There is little more tempting than seeing something you really want and purchasing it – even if you don’t have the money! Credit cards make this kind of consumer impulse buying very possible. While on the one hand, they provide flexibility and extra lenience when it comes to allocating your money, this convenience can come with a hefty price tag. Credit card debt is the most easily accumulated kind of debt – and the hardest to get rid of. When used smartly and correctly they are a useful financial asset, but be careful not to fall into a trap. This article provides tips on how to use a credit card safely, however, it should not be regarded as definite financial advice.
How Credit Cards Work
If you’ve never had a credit card before, the concept of spending money you don’t actually have can be somewhat exciting. Look a little closer, however, and you’ll see exactly how these cards are able to function. Credit cards are provided by a range of different services, ranging from banks and private money lenders right through to department stores. Cards provided by stores can usually only be used within that particular franchise and its partners, however. These providers have only one thing on their mind when they give you the card – interest.

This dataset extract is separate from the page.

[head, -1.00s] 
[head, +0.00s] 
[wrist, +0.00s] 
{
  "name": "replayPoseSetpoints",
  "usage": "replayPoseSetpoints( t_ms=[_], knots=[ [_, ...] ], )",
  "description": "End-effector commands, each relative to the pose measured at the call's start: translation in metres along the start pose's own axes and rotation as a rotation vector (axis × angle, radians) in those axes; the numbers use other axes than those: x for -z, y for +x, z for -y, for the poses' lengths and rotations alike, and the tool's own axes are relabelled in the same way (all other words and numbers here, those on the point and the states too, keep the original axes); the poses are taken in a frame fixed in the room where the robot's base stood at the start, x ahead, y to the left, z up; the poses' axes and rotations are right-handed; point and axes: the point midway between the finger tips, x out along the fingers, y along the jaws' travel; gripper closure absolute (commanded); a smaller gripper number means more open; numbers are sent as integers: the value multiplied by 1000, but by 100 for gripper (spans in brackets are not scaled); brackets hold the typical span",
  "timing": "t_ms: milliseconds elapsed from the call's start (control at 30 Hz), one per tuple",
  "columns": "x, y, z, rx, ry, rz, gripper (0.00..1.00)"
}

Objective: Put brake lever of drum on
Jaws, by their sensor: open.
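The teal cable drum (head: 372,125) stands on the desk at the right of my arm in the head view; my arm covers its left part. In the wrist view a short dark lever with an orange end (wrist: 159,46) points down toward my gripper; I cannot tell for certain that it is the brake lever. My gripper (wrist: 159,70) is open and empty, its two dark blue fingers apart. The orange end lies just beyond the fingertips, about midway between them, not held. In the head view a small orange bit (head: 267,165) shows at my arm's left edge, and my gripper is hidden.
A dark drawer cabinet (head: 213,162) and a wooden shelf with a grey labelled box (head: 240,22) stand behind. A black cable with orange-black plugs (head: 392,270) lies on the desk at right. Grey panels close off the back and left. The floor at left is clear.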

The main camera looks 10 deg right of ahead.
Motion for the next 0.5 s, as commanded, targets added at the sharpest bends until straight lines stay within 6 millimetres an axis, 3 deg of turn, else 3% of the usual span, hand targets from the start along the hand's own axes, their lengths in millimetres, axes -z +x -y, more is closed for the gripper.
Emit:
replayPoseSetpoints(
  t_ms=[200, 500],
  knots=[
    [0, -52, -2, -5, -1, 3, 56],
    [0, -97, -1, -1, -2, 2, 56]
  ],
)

When you buy something on credit, you cannot just forget about it. Most credit cards will apply interest every month, meaning that the initial amount you borrowed will continue to increase. This is how credit cards are able to operate – because even though it seems like common sense, many people will borrow more than they can afford to pay back, often only managing to pay enough each month to cover the interest and not the principal (original) amount. This isn’t necessarily due to negligent spending – in tough economic times, many families and individuals find themselves forced to turn to credit when they need it. For others, it starts as a “one-time thing” that spirals out of control once they feel the freedom of unrestrained purchase. Be extremely cautious when getting any type of credit card.
Tips For Using Credit Cards Wisely
Credit can be a useful tool – if something you need is on sale but you don’t have the money right now, you can buy it anyway and pay it once the money comes in. Unfortunately, many people overestimate their ability to pay back, or find it hard to do so once their hard-earned money actually arrives. To stay safe, here are some tips:
- Don’t borrow more than you can afford to pay back. This is the absolute cardinal rule of using a credit card. If you borrow anymore and are slapped with high-interest payments and overdue fees, you’re just throwing money away.
- Once you have debt, make it your first priority to pay back. Credit card interest is usually far higher than any other kind of interest, so you need to get rid of it as quickly as possible.
- Find out if there are any benefits or rewards associated with your card – if you know you definitely have the money to pay it off, it can be a great way to earn points without incurring the fees and interest.
- If you feel you have an addiction to spending, pay it off and cut it up. This is easier said than done but is the only way to ever truly end a dependency on debt.
- Weigh up every single cost involved when confronted with a “good deal”. That computer may be on sale now, but how much will you end up paying for it when all the interest and fees are included? Often it’s more than the original price.
- Many people make bad credit card decisions when they’re young, so please educate your kids before they have a chance to make a mistake that haunts them for years.
Credit cards can have financial benefits, but these are conditional on smart, conservative usage.